It's impossible to believe, but Michael Brandon swears it's true: It wasn't until after he came out of the closet, got divorced, and started a porn career in 1989 that he realized how un-average his dick was.
"Seriously. Because my sexual experience had been very limited up until then, and when I was sixteen and seventeen I was with my girlfriend and I didn't do a lot of sleeping around," he says. "I didn't take gym so I didn't have the whole locker room shower scene experiences that a lot of people grew up with. I didn't know that I was blessed in the way that I was blessed."
But the whispers on his first shoot — by his recollection a traumatic experience — clued him in. Soon enough, he had appeared in nine films before getting sidetracked. "I was just doing the movies kind of as a hobby," Brandon recalls. "But what I was doing as a regular job at the time was managing one of the gay bars in Orange County, Calif. And because I was fresh meat, because I was all twinkly-eyed, I very quickly got caught up in the drug scene. And that took me out of the loop for close to ten years."
His return came in 1999 (aided, like his initial work, by agent Johnny Johnston), accompanied by escorting work that helped supplement his income. Brandon quickly built a reputation as a hard worker, top-notch performer and — most impressively — a nice guy. It was that combination that made his induction into the Hall of Fame a no-brainer.
"I was honored, humbled. For somebody who's won as many awards as I have, some people would probably think, Oh, it's just another award. But it's the industry taking notice in an industry where there's hundreds and hundreds of people. To be picked out of that crowd, it was an honor. I'm very appreciative."
To date, Brandon estimates he's done somewhere between 150 and 200 scenes ("It's all been kind of a blur..."). His career hit high gear when he met Chris Ward at Raging Stallion Studios in 2001. After his first feature for the studio (Sexpack 6: Heavy Equipment), Ward helped finance Brandon's first star vehicle, Terms of Endowment, and helped launch his own line, Monster Bang, that was quickly merged with the Raging Stallion line as Brandon became a partner with the company.
"Raging Stallion really turned it into a career for me. I fell in love with Chris Ward's philosophy, the way that Raging Stallion treated models. On the flip side, they appreciated my, um, fuck power," Brandon says with a laugh. "With Terms of Endowment, what I wanted to do was invest in my own self and my performances. It was just a door that opened."
It led to back-to-back GAYVN Performer of the Year Awards, just two in a long line of industry citations he has piled up. (The most recent being the Free Speech Coalition's Lifetime Achievement Award, which he received on July 15.) He credits his recovery process from his years off as helping him gain a new respect and appreciation for his own path in life.
"All of the things that I've gone through are just character-building experiences that have brought me to today," he says. "One of the things I learned about myself in my recovery and through reading the escorting reviews on the Net was that I wasn't just a cock.
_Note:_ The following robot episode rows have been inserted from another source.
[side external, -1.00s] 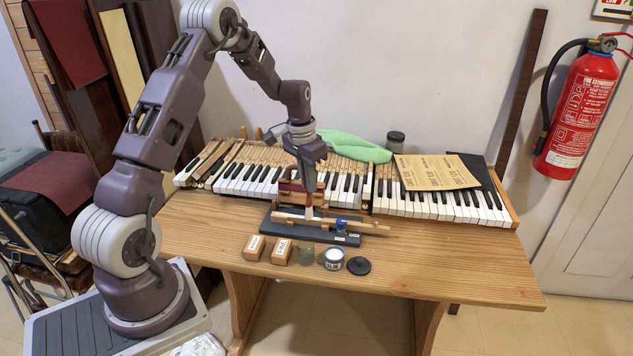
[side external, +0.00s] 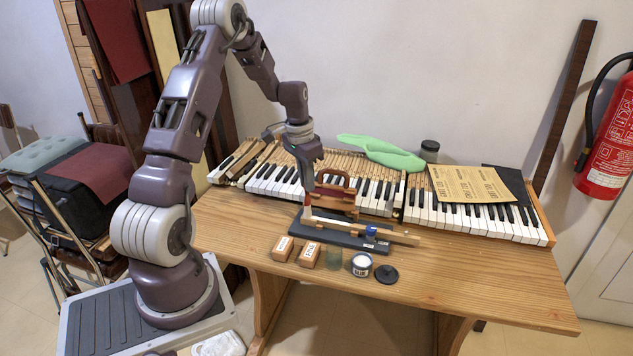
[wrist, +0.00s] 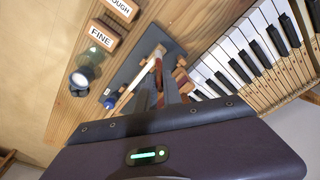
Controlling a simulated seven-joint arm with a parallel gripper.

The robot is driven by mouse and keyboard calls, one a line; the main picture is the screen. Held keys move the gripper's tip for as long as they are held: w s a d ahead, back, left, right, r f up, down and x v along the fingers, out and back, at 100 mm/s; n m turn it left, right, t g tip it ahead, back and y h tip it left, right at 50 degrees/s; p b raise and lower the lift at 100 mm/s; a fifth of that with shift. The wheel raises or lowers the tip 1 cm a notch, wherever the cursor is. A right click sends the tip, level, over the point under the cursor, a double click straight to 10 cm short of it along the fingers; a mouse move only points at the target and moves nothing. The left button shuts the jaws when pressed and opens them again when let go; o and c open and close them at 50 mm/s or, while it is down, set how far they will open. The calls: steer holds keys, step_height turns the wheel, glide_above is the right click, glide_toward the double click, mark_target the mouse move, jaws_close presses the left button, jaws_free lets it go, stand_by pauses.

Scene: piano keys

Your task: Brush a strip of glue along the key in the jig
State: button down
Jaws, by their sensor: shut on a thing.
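My gripper (side external: 308,186) is shut on a brush (side external: 308,203) with a reddish handle and pale bristles pointing down. The bristles are at the left end of the pale wooden key (side external: 350,226); I cannot tell whether they touch it. The key lies in the jig, which has a dark base (side external: 336,237) and a blue knob (side external: 371,231) near its right end. The wrist view shows the key (wrist: 139,77) and the jig's dark base (wrist: 126,72) beyond my gripper. No glue strip can be made out on the key. An open glue jar (side external: 361,264) stands in front of the jig.
Two labelled sanding blocks (side external: 309,254), a glass jar (side external: 334,259) and a black lid (side external: 386,274) stand along the front. The keyboard (side external: 440,215) fills the back, with a green cloth (side external: 384,152) and a brown sheet (side external: 470,187) on it. The table's right front is bare.

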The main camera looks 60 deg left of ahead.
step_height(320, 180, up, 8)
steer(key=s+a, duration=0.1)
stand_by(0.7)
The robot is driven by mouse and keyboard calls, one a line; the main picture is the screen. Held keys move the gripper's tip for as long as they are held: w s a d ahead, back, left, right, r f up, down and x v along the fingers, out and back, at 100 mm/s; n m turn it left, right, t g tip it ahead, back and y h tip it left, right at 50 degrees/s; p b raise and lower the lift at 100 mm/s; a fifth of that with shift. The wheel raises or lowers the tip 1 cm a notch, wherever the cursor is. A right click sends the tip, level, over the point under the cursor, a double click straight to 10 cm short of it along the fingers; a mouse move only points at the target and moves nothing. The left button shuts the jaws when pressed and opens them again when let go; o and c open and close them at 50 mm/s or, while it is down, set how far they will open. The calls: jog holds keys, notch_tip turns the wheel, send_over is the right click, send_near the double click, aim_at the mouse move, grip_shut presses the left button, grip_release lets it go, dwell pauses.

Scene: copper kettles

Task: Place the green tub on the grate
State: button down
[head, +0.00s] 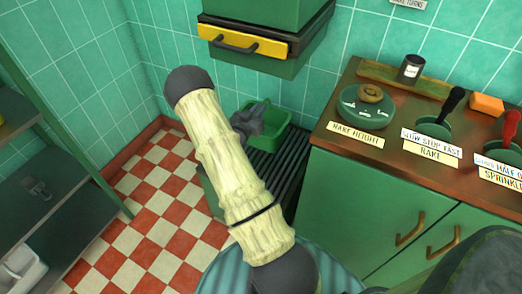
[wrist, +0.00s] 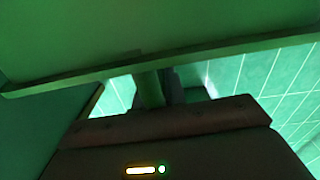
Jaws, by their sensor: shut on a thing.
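The green tub (head: 290,124) is in the middle of the head view, open at the top, at the back end of the grate. The dark slatted grate (head: 280,170) extends from under the tub toward me, partly hidden by my arm. My dark gripper (head: 255,113) is shut on the tub's left side. I cannot tell whether the tub's base touches the grate. In the wrist view, a large green surface fills the top, and a narrow green piece shows beyond the dark gripper housing; I cannot tell which parts are the tub.
A green box with a yellow drawer (head: 243,41) overhangs behind the tub. A green cabinet (head: 375,205) with labelled levers and a dial stands right of the grate. A metal shelf (head: 40,185) stands at left. The checkered floor (head: 150,215) between is clear.

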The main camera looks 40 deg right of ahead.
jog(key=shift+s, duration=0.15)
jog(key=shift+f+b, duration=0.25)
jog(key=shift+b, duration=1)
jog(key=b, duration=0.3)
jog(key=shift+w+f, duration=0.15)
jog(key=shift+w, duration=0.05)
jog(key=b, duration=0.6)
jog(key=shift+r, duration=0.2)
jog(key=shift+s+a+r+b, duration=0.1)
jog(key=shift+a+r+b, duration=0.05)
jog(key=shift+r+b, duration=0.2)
And being a skinny, big-dicked, blue-eyed white boy, a lot of my identity was attached to my cock."
Along the way he learned more about himself. In particular, an on-set experience between scenes with Chi Chi LaRue stuck with him. "I was being arrogant, bouncing my hard-on around, and Chi Chi sat there behind the monitor and he just looked at me and he shook his head. He said, 'Michael Brandon, you just think it's all about your cock, don't you?' And that has stuck in my head. It was a moment of realization: Maybe there is something more there. And having Chi Chi LaRue, of all people, take notice of that, it really made an impact on me."
Brandon now spends a lot of his time behind the camera, producing every movie along with Ward and handling all pre-production duties with Raging Stallion partner Kent Taylor. He's also, for two years now, had a new non-porn passion: his boyfriend Marcos. "He has been amazing," Brandon says. "The boundaries that I've had to set within myself, kind of reeling in Michael Brandon a bit... I can still be the wild man, but I'm the wild man with him."
And how does he feel knowing that his career had been set in stone — that his name will forever remain at the top of the list as one of the classiest men and performers to work in the industry? "Just asking that question... it's bringing tears to my eyes," says a choked up Brandon.
"To the outside world, our industry is just sex. And a lot of people think that the job is easy, and it's not. It's a business. It's a very influential, thriving business that's going to be around even after the Bush era. But leaving my mark on this industry in what I feel is a positive way — and in what obviously the industry feels is a positive way — it's a very good feeling."